Type out all the records word for word. Any pictures are to be left out.

(Robot episode records)
<<<<
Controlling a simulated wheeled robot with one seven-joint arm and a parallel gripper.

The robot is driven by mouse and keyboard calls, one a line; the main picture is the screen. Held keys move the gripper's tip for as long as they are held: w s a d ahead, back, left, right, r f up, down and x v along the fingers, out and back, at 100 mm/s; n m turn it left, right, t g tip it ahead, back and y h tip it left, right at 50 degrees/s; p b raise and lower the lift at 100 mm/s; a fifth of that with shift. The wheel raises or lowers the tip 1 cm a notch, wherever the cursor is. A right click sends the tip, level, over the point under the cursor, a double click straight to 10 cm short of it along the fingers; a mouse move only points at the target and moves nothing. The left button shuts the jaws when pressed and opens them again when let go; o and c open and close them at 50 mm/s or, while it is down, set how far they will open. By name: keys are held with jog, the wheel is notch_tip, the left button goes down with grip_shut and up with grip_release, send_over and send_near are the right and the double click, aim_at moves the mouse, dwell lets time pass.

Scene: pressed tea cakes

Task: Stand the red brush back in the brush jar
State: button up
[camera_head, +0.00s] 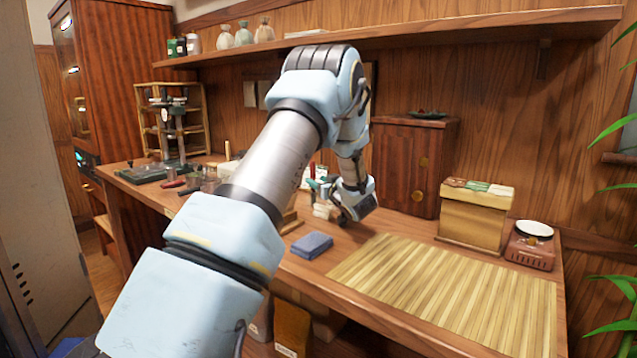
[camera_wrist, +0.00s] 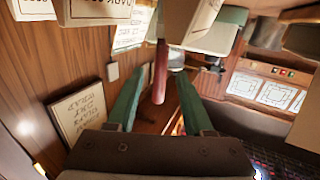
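The red brush (camera_wrist: 160,75) shows in the wrist view as a slim red handle between the two green fingers of my gripper (camera_wrist: 160,84). A gap shows on each side of it, so the fingers look open and not touching it. In the head view my gripper (camera_head: 318,188) is low over the table, left of the woven mat, and a small red tip (camera_head: 312,168) stands up beside its green fingers. The brush's lower end is unclear. I cannot make out the brush jar for certain; my arm covers part of that area.
A blue-grey folded cloth (camera_head: 312,244) lies just in front of my gripper. The bamboo mat (camera_head: 450,290) is bare. A tan box (camera_head: 472,222), a scale (camera_head: 531,245) and a wooden cabinet (camera_head: 412,165) stand to the right. A shelf (camera_head: 400,37) runs above.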

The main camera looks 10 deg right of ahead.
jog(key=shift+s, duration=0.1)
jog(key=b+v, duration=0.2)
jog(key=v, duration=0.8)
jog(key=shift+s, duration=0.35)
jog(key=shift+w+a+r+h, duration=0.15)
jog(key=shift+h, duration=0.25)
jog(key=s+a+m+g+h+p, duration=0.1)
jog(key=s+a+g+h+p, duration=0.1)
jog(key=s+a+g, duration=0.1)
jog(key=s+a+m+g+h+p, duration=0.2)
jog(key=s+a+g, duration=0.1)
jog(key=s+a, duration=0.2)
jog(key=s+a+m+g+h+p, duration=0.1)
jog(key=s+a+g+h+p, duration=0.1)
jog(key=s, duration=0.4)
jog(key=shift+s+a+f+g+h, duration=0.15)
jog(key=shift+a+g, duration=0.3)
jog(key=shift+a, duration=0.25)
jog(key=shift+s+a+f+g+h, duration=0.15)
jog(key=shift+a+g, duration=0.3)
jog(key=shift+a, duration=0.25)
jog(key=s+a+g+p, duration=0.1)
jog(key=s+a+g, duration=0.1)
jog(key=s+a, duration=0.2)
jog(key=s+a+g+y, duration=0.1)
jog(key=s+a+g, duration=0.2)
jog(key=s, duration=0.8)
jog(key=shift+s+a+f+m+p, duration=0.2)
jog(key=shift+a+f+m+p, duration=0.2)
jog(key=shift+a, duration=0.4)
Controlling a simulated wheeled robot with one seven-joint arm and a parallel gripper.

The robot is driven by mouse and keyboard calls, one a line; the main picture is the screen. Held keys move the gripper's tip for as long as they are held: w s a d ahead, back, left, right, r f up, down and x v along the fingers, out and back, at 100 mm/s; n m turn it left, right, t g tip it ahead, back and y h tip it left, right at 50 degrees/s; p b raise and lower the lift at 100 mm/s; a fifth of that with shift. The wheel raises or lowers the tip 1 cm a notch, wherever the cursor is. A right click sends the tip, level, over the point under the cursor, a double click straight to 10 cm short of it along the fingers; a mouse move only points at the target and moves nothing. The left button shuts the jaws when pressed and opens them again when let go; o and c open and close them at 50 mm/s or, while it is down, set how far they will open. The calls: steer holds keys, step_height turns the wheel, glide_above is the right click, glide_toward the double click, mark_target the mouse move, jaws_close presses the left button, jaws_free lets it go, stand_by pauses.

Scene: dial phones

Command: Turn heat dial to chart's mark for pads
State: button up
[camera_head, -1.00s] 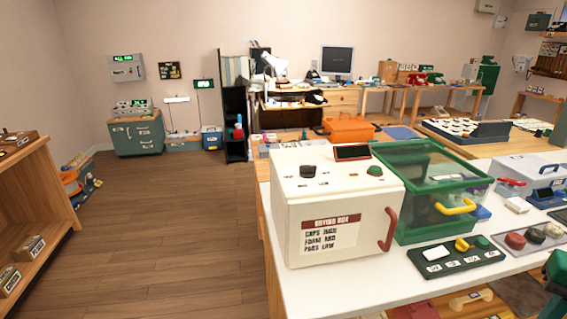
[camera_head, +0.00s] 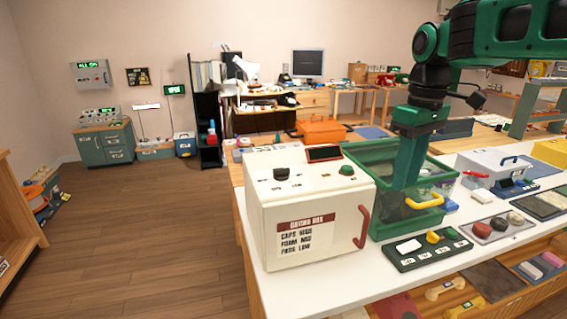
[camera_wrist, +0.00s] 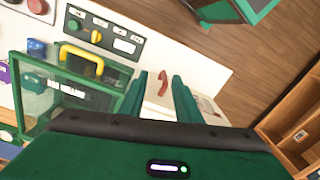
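The white drying box (camera_head: 265,225) stands on the white table; its front chart (camera_head: 307,237) reads caps high, foam mid, pads low. On its top are a black dial (camera_head: 281,174), a dark display (camera_head: 323,153) and a green button (camera_head: 346,170). The dial's markings are too small to read. My gripper (camera_head: 404,182) points down at the green clear-sided bin, right of the box and away from the dial. In the wrist view, my gripper (camera_wrist: 160,82) has its fingers apart with nothing between them; the box's red handle (camera_wrist: 163,83) shows beyond. The dial is not visible there.
The green bin (camera_head: 375,225) with a yellow handle (camera_head: 425,201) stands close beside the box. A dark switch panel (camera_head: 428,254) and a panel of round knobs (camera_head: 497,227) lie to the right. Floor (camera_head: 150,230) left of the table is clear.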

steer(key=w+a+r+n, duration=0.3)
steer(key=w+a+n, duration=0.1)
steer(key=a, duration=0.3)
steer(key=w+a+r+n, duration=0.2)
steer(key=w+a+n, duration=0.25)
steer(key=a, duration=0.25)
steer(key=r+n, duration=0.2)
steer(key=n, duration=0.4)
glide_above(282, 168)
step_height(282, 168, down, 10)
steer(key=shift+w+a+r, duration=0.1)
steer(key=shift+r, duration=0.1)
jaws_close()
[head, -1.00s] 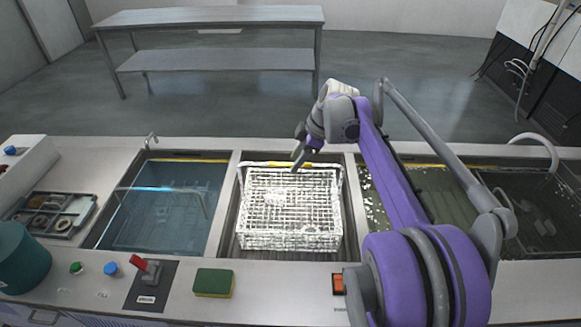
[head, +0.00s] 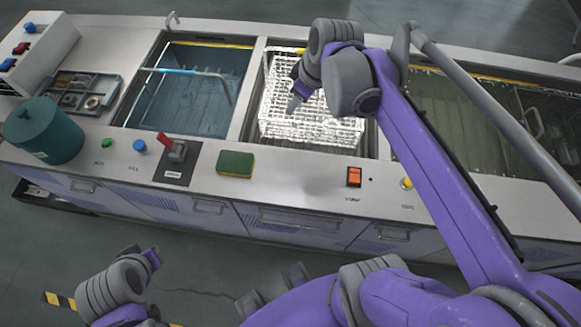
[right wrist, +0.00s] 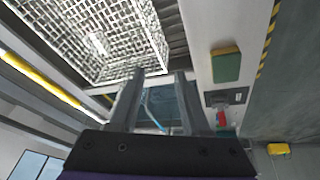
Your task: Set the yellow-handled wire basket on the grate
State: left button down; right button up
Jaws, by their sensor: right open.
>>>>
Task solution:
Controlling a simulated wheeled robot with one seven-joint arm and a parallel gripper.

The robot is driven by mouse and keyboard calls, one a line; the main picture is the screen. Held keys move the gripper's tip for as long as they are held: w s a d ahead, back, left, right, r f up, down and x v along the fingers, out and back, at 100 mm/s; n m turn it left, right, t g tip it ahead, back and y h tip it left, right at 50 degrees/s; p b raise and lower the lift at 100 mm/s; a fifth of that with shift. The wheel raises or lowers the tip 1 cm a notch, wherever the cursor is. A right click sends the tip, level, over the point under the cursor, a double click straight to 10 cm short of it along the fingers; a mouse move only points at the target and moves nothing. The left button shuts the jaws when pressed and opens them again when let go; o and c open and close them at 50 mm/s or, while it is down, set how far they will open. By name: keys are held with jog, the wheel is notch_tip, the left button goes down with grip_shut and up with grip_release, send_over and send_near are the right and the double click, aim_at moves the mouse, dwell lets time pass.

Scene: pressed tea cakes

Task: Stand the red brush back in the brush jar
State: button up
[camera_head, +0.00s] 
[camera_wrist, +0.00s] 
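The red brush (camera_wrist: 160,75) shows in the wrist view as a slim red handle between the two green fingers of my gripper (camera_wrist: 160,84). A gap shows on each side of it, so the fingers look open and not touching it. In the head view my gripper (camera_head: 318,188) is low over the table, left of the woven mat, and a small red tip (camera_head: 312,168) stands up beside its green fingers. The brush's lower end is unclear. I cannot make out the brush jar for certain; my arm covers part of that area.
A blue-grey folded cloth (camera_head: 312,244) lies just in front of my gripper. The bamboo mat (camera_head: 450,290) is bare. A tan box (camera_head: 472,222), a scale (camera_head: 531,245) and a wooden cabinet (camera_head: 412,165) stand to the right. A shelf (camera_head: 400,37) runs above.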

The main camera looks 10 deg right of ahead.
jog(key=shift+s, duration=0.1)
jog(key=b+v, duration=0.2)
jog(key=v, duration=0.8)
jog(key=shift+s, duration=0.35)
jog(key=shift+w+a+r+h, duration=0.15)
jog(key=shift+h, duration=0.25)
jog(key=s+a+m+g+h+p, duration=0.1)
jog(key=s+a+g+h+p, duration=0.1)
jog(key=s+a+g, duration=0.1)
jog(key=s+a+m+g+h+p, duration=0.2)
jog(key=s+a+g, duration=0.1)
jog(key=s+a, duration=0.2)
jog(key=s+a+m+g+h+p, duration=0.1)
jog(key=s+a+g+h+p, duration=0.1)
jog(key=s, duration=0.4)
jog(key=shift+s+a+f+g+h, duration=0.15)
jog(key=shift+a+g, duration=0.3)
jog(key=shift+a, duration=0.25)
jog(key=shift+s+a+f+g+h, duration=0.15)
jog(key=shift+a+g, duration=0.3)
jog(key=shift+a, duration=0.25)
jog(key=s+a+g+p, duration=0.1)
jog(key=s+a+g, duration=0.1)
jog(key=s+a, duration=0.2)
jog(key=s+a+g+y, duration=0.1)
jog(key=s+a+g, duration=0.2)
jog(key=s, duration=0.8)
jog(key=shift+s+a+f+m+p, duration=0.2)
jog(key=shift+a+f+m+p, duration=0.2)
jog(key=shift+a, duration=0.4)
Controlling a simulated wheeled robot with one seven-joint arm and a parallel gripper.

The robot is driven by mouse and keyboard calls, one a line; the main picture is the screen. Held keys move the gripper's tip for as long as they are held: w s a d ahead, back, left, right, r f up, down and x v along the fingers, out and back, at 100 mm/s; n m turn it left, right, t g tip it ahead, back and y h tip it left, right at 50 degrees/s; p b raise and lower the lift at 100 mm/s; a fifth of that with shift. The wheel raises or lowers the tip 1 cm a notch, wherever the cursor is. A right click sends the tip, level, over the point under the cursor, a double click straight to 10 cm short of it along the fingers; a mouse move only points at the target and moves nothing. The left button shuts the jaws when pressed and opens them again when let go; o and c open and close them at 50 mm/s or, while it is down, set how far they will open. The calls: steer holds keys, step_height turns the wheel, glide_above is the right click, glide_toward the double click, mark_target the mouse move, jaws_close presses the left button, jaws_free lets it go, stand_by pauses.

Scene: dial phones

Command: Turn heat dial to chart's mark for pads
State: button up
[camera_head, -1.00s] 
[camera_head, +0.00s] 
[camera_wrist, +0.00s] 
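The white drying box (camera_head: 265,225) stands on the white table; its front chart (camera_head: 307,237) reads caps high, foam mid, pads low. On its top are a black dial (camera_head: 281,174), a dark display (camera_head: 323,153) and a green button (camera_head: 346,170). The dial's markings are too small to read. My gripper (camera_head: 404,182) points down at the green clear-sided bin, right of the box and away from the dial. In the wrist view, my gripper (camera_wrist: 160,82) has its fingers apart with nothing between them; the box's red handle (camera_wrist: 163,83) shows beyond. The dial is not visible there.
The green bin (camera_head: 375,225) with a yellow handle (camera_head: 425,201) stands close beside the box. A dark switch panel (camera_head: 428,254) and a panel of round knobs (camera_head: 497,227) lie to the right. Floor (camera_head: 150,230) left of the table is clear.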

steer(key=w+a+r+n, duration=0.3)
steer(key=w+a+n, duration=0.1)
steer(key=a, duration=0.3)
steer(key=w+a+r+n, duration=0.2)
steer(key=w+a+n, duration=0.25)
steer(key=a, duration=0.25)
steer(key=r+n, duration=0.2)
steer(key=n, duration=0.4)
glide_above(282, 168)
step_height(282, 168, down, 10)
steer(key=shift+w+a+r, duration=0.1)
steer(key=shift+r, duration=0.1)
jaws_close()
[head, -1.00s] 
[head, +0.00s] 
[right wrist, +0.00s] 
Your task: Set the yellow-handled wire basket on the grate
State: left button down; right button up
Jaws, by their sensor: right open.

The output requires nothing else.